Note: there'll be a quick projections update later this morning and then nothing until Sunday night. If you wanna know, my current projections have the Liberals at 137 seats and the CPC at 127.

You win elections by convincing people to vote for you and then actually making sure they go out and cast a ballot. While I'm not one who believes "machines" to get the vote out are the most important factor -I worked for campaigns that were clearly disorganized and yet the vote got out- I have to acknowledge that it can make a small difference.

We now got multiple polls surveying people who already voted. That is to say sampling the 4.7 mio Canadians who voted during the advance polls, a record. The 5 polls are from Mainstreet, Angus-Reid (check the detailed pdf), Ekos, Insight West (BC only) and Innovative. Firms with different methodologies and various results for the voting intentions.

In order to remove as much "house effect" (i.e the bias introduced by the specific methodology of a pollster), I took the difference between the reported votes and the voting intentions from the polls from these firms. For instance for Ekos, while 30% declared wanting to vote for the Conservatives, 37.5% declared having done so during the advance vote, thus a differential of 7.5%.

The table below presents all the results as well as a simple average.

It seems the Tories are the ones who most consistently score higher among people who have already voted. The Liberals do particularly well according to Mainstreet but it's a disaster according to Ekos (interesting that the two extremes for the LPC are from the two firms using IVR technology).
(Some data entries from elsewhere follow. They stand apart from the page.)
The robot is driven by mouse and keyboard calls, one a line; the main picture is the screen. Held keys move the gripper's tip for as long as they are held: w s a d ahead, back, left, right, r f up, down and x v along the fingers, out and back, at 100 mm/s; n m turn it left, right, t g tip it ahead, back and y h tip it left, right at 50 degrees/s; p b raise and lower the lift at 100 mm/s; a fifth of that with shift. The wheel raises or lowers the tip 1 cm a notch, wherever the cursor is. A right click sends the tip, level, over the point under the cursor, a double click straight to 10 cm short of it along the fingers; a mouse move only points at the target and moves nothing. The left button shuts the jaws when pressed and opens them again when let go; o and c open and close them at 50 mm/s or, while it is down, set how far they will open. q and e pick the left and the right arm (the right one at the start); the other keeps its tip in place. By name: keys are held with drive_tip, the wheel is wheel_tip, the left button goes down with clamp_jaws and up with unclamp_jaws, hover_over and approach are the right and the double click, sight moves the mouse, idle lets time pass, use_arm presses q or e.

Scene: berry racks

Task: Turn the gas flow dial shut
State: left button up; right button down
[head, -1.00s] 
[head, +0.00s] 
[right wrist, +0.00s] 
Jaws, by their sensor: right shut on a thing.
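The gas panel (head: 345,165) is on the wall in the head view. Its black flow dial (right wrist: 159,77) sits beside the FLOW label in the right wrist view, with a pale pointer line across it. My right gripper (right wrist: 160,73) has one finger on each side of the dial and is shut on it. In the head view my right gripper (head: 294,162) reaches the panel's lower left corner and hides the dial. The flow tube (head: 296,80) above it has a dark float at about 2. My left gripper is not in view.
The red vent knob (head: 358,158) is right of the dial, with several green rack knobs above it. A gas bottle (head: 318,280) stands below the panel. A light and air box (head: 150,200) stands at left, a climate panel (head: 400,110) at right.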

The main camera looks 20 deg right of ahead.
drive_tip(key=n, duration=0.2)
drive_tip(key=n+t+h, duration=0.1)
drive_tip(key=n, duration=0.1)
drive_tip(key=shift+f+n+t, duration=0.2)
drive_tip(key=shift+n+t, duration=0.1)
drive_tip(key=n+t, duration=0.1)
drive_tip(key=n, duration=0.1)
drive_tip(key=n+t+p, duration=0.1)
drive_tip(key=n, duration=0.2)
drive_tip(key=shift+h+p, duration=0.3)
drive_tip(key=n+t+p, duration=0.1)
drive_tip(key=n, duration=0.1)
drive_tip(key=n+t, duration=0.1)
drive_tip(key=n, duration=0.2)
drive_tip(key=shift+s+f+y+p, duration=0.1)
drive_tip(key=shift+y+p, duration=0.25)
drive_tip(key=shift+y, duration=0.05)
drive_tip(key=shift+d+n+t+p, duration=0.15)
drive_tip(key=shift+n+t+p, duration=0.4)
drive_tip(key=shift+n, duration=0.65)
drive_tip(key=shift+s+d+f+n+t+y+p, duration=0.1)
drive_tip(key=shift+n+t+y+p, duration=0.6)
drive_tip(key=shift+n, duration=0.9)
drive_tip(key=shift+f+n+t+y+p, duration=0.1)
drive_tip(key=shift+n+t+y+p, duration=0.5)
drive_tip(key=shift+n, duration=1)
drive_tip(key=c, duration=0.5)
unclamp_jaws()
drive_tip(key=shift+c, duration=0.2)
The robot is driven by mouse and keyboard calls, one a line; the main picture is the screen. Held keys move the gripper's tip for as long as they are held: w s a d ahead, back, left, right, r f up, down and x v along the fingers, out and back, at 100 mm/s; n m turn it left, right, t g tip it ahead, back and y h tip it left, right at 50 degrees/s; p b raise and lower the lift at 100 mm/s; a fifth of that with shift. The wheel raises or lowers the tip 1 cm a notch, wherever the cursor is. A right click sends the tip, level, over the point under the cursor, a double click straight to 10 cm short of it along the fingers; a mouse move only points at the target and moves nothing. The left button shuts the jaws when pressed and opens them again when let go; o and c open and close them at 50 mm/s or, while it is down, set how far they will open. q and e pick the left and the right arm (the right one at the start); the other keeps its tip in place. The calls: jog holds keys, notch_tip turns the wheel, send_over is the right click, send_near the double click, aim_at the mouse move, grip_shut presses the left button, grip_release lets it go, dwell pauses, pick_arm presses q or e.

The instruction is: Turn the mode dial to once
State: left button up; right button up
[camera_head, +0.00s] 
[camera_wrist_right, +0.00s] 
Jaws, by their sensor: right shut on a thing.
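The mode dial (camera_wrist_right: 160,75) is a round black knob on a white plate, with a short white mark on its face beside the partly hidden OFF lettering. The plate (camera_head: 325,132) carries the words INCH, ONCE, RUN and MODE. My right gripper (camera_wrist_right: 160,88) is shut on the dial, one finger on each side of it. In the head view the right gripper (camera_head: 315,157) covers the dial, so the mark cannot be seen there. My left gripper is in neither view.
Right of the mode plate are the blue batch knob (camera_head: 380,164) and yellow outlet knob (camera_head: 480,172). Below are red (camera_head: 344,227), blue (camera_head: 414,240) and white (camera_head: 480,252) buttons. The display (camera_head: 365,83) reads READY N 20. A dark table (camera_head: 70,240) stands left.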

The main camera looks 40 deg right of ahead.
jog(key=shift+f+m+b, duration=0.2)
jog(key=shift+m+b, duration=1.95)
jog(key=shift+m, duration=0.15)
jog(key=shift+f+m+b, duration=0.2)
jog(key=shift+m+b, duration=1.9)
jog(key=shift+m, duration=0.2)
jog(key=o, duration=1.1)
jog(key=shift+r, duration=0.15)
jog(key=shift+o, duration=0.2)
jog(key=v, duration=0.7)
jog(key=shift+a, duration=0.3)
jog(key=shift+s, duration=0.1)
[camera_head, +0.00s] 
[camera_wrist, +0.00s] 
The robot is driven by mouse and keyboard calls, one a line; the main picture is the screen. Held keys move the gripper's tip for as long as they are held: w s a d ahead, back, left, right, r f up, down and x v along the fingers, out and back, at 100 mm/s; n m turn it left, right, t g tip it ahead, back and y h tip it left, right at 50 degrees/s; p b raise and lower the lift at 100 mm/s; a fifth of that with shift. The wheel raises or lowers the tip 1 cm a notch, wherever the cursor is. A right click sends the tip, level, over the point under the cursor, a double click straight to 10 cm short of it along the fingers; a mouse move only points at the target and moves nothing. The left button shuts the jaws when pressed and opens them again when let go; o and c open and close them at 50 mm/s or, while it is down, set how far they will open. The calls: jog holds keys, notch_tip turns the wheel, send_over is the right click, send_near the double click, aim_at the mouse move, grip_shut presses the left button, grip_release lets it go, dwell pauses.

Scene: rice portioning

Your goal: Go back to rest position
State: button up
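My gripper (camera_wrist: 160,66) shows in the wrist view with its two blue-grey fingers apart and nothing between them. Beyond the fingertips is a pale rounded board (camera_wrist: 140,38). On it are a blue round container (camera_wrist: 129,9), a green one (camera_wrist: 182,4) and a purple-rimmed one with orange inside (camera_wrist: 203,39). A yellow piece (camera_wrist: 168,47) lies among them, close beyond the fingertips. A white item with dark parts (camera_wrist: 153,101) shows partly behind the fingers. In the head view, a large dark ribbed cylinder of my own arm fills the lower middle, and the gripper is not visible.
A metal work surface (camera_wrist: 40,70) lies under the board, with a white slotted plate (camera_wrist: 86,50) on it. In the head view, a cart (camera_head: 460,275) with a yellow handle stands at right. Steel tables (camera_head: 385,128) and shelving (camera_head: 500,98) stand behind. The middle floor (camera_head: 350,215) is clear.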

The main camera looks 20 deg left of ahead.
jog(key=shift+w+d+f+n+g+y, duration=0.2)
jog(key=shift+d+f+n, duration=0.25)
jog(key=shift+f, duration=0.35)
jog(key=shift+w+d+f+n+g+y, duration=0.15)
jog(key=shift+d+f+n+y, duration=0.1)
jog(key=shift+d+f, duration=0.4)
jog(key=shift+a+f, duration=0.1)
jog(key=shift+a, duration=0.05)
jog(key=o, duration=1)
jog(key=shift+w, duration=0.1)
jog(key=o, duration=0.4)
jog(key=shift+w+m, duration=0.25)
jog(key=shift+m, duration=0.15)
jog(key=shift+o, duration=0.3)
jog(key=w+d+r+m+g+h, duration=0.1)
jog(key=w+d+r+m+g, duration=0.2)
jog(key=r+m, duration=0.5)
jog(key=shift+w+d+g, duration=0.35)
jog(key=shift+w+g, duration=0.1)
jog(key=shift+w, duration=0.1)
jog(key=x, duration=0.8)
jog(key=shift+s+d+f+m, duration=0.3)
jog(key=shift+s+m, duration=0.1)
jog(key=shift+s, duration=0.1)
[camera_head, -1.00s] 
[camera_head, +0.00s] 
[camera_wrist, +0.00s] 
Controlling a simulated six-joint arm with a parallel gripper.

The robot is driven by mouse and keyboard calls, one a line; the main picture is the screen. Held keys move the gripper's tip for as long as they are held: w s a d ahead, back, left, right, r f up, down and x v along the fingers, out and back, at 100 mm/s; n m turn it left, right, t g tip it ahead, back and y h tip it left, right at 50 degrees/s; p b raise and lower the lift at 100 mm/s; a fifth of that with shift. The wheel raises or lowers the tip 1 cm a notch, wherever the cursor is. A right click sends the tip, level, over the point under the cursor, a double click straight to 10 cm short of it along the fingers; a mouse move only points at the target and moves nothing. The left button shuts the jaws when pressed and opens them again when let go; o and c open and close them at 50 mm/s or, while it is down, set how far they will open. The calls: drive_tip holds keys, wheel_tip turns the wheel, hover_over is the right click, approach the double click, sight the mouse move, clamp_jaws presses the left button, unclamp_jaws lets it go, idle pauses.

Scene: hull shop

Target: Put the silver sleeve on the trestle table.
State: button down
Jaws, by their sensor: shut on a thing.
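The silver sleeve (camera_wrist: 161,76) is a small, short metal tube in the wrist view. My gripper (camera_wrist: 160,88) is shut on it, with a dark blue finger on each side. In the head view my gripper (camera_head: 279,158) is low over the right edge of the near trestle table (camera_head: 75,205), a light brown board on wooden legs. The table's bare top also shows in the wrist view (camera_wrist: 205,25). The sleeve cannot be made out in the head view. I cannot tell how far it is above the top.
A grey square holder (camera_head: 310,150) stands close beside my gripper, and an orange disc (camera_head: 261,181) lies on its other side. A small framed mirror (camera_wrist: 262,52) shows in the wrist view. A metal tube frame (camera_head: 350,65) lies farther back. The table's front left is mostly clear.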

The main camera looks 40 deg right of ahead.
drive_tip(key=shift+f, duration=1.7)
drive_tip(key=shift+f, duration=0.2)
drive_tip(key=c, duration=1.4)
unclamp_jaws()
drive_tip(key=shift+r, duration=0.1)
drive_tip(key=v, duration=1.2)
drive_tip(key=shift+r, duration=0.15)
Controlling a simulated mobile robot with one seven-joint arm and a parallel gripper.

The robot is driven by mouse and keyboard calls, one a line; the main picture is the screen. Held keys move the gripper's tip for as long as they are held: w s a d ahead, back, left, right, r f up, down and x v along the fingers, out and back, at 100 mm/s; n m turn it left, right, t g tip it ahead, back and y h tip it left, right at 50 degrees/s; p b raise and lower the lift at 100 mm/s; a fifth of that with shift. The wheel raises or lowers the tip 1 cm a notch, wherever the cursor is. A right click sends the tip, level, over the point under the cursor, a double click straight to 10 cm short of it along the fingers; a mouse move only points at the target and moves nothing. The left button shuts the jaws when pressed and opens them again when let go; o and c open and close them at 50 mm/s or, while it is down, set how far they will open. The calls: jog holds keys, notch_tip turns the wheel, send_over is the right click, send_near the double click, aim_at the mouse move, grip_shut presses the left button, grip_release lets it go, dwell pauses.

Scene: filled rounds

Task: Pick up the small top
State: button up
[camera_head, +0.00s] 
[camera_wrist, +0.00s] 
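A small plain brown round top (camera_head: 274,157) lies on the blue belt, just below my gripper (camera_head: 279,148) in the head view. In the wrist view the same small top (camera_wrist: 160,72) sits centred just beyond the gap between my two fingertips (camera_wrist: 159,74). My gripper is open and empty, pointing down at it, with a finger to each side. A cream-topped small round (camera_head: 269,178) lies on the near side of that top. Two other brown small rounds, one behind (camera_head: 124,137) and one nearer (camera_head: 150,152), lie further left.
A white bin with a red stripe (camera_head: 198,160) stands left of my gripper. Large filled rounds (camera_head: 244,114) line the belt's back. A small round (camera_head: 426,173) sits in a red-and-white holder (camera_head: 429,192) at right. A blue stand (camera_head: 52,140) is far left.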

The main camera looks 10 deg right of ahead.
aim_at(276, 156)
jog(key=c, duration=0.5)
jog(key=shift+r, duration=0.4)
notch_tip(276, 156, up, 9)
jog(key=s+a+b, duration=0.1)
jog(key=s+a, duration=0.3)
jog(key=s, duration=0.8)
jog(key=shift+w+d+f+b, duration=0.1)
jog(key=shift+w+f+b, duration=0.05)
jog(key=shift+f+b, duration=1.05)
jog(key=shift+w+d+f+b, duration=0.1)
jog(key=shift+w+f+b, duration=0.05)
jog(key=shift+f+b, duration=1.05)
The average is influenced by the BC only numbers from Insight West of course. But even removing this poll wouldn't change the overall picture. Also, Campaign Research shows that BC is the province  -with Alberta- with the highest ratio of people who already voted over the number of people who intend to do so (40% versus 50%; remember polls always overestimate turnout because people who don't vote don't admit or straight up don't answer polls). This could matter because during the advance poll, the NDP was only starting its rise and was clearly 3rd in this province. That means it's possible many people who voted back then could have changed their mind. I don't think it's an issue major enough to cause a massive polling failure -mostly because people who vote in advance tend to be more committed anyway- but it could have a small influence and help the Tories.

As a reminder, in 2015, data shows the Liberals beat their polling numbers during the advance vote (and then went on to do the same on election day thanks to a late surge). It doesn't seem to be the case this year, unless Mainstreet is right (but if Mainstreet's numbers are right, the Liberals are also easily ahead in Ontario and could well be close to a majority).

I really hope Election Canada will release the advance turnout by riding today so that we can see where the increase is. In Quebec last year, we could clearly see the Liberal vote not coming out for instance. In BC 2 years ago, we could tell Surrey was going to flip - and it did. Surge in turnout is usually bad for incumbents.

So all in all, I don't see anything that would suggest the Liberals to beat their polling numbers. If anything, it seems the Conservatives are more likely to do so. Although it's also likely that the CPC has more very committed voters but will pick up a lot less of undecided on Monday (or NPD/Green voting strategically at the last minute).